Saturday , September 18 2021

Intel server chip woes a drag on sales forecast; shares fall

Bloomberg

Intel Corp Chief Executive Officer Pat Gelsinger said the worst of a sales slump has passed and struck a bullish tone about the chipmaker’s prospects for the rest of the year and beyond. Investors are waiting to see proof that the company can regain dominance in semiconductor industry.
The key to winning them over will be Gelsinger’s ability to lure back some of the largest companies in technology — cloud giants like Amazon.com Inc. and Alphabet Inc.’s Google — whose purchases of server chips for data centers have been a main engine of Intel’s profit and growth.
While demand for Intel’s server processors — its most lucrative business — picked up in the second quarter from the first, investors fretted that the division’s 9% year-over-year decline in sales may signal a long road to recovery.
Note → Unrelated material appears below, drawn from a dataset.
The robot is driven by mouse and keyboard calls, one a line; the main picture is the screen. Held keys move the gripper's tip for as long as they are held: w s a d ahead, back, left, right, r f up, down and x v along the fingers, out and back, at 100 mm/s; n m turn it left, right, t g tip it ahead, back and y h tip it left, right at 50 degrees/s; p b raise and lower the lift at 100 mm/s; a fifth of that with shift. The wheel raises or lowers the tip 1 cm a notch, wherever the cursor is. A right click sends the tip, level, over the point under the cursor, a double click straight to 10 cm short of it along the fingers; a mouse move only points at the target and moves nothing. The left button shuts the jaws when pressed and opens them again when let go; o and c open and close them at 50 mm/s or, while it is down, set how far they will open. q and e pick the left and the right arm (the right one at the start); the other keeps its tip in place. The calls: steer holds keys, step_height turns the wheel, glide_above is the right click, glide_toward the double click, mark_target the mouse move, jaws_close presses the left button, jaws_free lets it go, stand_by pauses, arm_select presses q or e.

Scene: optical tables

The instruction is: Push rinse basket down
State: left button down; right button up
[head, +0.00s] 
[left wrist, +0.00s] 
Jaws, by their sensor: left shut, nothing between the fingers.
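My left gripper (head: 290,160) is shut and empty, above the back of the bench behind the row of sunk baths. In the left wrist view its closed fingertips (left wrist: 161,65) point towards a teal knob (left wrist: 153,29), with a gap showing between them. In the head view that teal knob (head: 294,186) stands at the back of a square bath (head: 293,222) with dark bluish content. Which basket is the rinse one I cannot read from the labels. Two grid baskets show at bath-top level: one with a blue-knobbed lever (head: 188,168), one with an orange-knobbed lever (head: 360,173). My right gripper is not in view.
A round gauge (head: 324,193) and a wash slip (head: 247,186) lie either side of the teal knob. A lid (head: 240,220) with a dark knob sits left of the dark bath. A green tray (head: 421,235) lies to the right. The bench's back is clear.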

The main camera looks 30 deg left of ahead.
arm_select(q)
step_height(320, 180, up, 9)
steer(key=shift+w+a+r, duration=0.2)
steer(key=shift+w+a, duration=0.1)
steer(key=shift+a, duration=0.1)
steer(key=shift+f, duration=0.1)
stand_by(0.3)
Intel’s Xeon chips, some of which sell for as much as a compact car, compete for business with souped-up offerings from Advanced Micro Devices Inc., and increasingly from the internal chip-design efforts of major cloud customers, who are keen to supply their own parts.
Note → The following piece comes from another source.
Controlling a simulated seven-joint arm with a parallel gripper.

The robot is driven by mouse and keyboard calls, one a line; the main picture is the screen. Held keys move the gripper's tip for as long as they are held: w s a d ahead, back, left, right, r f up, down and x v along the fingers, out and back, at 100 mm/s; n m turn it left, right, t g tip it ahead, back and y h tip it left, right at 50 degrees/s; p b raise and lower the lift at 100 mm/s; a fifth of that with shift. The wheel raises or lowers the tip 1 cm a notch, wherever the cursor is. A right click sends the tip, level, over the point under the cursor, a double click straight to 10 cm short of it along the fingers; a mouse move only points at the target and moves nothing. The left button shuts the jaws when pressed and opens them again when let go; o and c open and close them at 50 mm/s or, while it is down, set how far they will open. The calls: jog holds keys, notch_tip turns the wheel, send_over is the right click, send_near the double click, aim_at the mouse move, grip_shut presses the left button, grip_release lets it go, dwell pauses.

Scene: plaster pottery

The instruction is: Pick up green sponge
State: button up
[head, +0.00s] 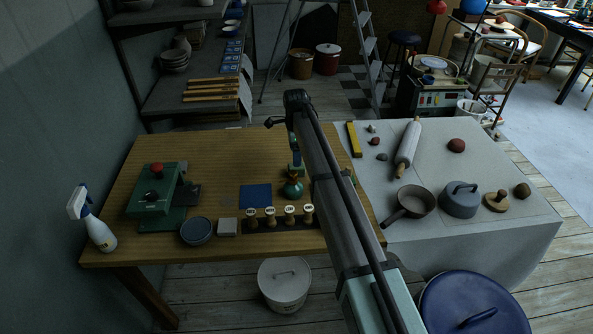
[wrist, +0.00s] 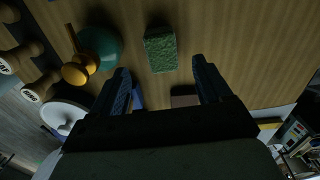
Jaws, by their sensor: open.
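The green sponge (wrist: 160,50) shows whole in the wrist view as a small rough-topped block lying on the striped wooden table. My gripper (wrist: 160,72) is open, with one blue finger to each side and the sponge ahead of the gap between the fingertips. Nothing is held between the fingers. In the head view my arm reaches over the table and hides part of it. A green patch that looks like the sponge (head: 293,171) shows just below my gripper (head: 296,159). I cannot tell the exact height of the fingers above it.
Several wooden stamps (head: 270,217) stand in a row in front. A blue square (head: 255,196) and a green press (head: 158,195) lie left. A pan (head: 414,201) and rolling pin (head: 408,147) are right.

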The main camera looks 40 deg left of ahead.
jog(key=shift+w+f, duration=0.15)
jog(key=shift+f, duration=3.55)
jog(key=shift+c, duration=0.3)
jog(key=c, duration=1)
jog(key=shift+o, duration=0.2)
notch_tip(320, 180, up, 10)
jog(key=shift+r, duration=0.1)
Sales to those cloud providers like Amazon’s AWS and Google dropped 20% in the recent
period, Intel said in its second-quarter earnings report. Gelsinger projected double digit-percentage sales increases for the data center business as a whole in the second half of the year, and said he expects pricing and market share to remain stable. Still, prices dropped in the June quarter because of competitive pressure, and the unit won’t match its revenue total for 2019 this year, he said.
The performance of the data center unit, known internally as DCG, is a bellwether for the progress of Gelsinger’s drive to restore Intel to leadership of the industry. Gelsinger, 60, who took the helm in February, has pledged to restore Intel’s technological leadership in the semiconductor industry, following a spate of production issues that delayed some of its most advanced chips. He has outlined plans to spend heavily to expand its reach in manufacturing to pose a stronger challenge to Taiwan Semiconductor Manufacturing Co. and Samsung Electronics Co.
The company said sales in the current period will be about $18.2 billion, compared with an average analyst projection of $18.3 billion. Shares dropped 5.5% at 11:55 a.m. in New York on Friday, paring their gain for the year to 6%.
In the second quarter, the company’s personal computer business slightly topped estimates, helping boost overall sales. Santa Clara, California-based Intel said sales in the period climbed 2% to $18.5 billion, exceeding average predictions for revenue of $17.8 billion. Annual sales for 2021 will exceed the company’s previous target, Intel projected.
Those numbers weren’t enough to raise optimism about Intel’s lukewarm performance against the backdrop of strong demand for semiconductors in general and widespread industry shortages, according to Edward Jones analyst Logan Purk. Investors want companies to set more ambitious targets, he said. They’re also concerned that Intel is never getting back to the 99%-plus share of the server chip market it once commanded, and will remain too dependent on PCs.
“I think it boils down to PC sales driving a bulk of outperformance, which likely reverses soon,” Purk said. In data centers, he said, “it will decline over time and these hyperscalers will begin to supply themselves.”